Find a structure that’s right for your team. If it doesn’t work, if people struggle to find what they’re looking for, continue experimenting with different approaches. This can take time. The phrase I hear the most from all the teams with effective patterns libraries is that their “work is never done.
Elements are added only when they’re reused. Some teams add modules only on the second, or even third use. The idea is that an element has to prove itself as a pattern before being added to the system, which helps to keep the pattern library lean. With this approach it’s important to have visibility of everything being created and effective communication across teams. A log of undocumented patterns should also be kept, so the team has full visibility of what’s available, even if it’s not in the pattern library.
If there’s a dedicated design systems team, it’s important to agree on their role, as well as the process for managing contributions. A systems team can have the role of a curator or a producer, and many companies use a combination of both.
In both cases it’s important that the systems team are seen as partners, rather than police.

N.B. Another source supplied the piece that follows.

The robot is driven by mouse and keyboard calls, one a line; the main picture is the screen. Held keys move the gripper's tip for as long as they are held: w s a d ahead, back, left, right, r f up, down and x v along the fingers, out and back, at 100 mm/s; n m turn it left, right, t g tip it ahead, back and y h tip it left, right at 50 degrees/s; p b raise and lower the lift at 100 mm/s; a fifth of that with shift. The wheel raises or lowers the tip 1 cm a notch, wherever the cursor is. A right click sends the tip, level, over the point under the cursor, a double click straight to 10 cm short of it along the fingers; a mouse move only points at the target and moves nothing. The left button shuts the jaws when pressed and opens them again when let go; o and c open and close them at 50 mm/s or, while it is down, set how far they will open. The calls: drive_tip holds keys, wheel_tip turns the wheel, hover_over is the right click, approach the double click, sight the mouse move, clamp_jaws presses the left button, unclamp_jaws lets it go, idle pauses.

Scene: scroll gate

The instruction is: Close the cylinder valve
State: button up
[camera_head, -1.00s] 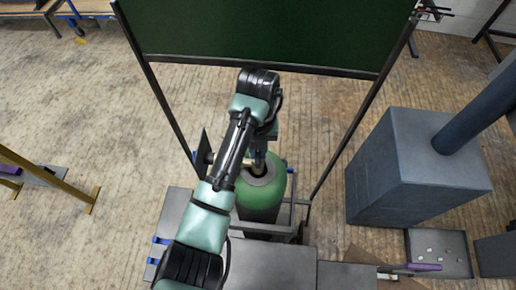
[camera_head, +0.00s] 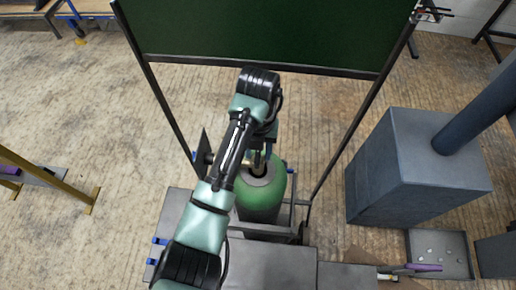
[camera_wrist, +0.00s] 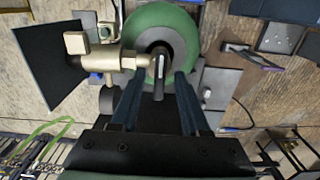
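The green cylinder (camera_head: 262,198) stands upright at the near side of the dark green screen, partly behind my arm. In the wrist view its rounded green top (camera_wrist: 178,22) shows, with a brass valve body (camera_wrist: 110,60) reaching left from its neck. A dark, narrow looped part (camera_wrist: 160,70), perhaps the valve's handle seen edge-on, stands at the neck. My gripper (camera_wrist: 158,82) is over the cylinder top, its two dark blue fingers apart on either side of this part. Gaps show between it and both fingers. In the head view my gripper (camera_head: 262,152) is partly hidden by my wrist.
A dark green screen (camera_head: 270,35) on a metal frame stands behind the cylinder. Grey metal tables (camera_head: 275,265) are in front of it. A large grey block (camera_head: 420,170) with a pipe stands to the right. A dark plate (camera_wrist: 62,50) is left of the valve.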

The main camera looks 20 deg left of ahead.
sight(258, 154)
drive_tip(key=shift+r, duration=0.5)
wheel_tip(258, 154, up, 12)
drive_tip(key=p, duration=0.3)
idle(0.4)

Code, design and the pattern library are facets of the same system. Treating it that way makes it more robust, because the system is supported from multiple angles. This doesn’t necessarily mean that the patterns must be fully synchronized. What’s important is that the team practises the same approach across the facets — to naming, structure and understanding of the purpose.
Conclusion
Many aspects of our lives can now be managed online, from buying groceries and paying bills, to finding a date or completing a degree. As architects of design systems, we play an important part in shaping the digital world. Pattern language gave us a format for thinking about design — and it also gave us a challenge: do the patterns we create have a positive impact on human life? How do we know if they do? How do we continuously test that?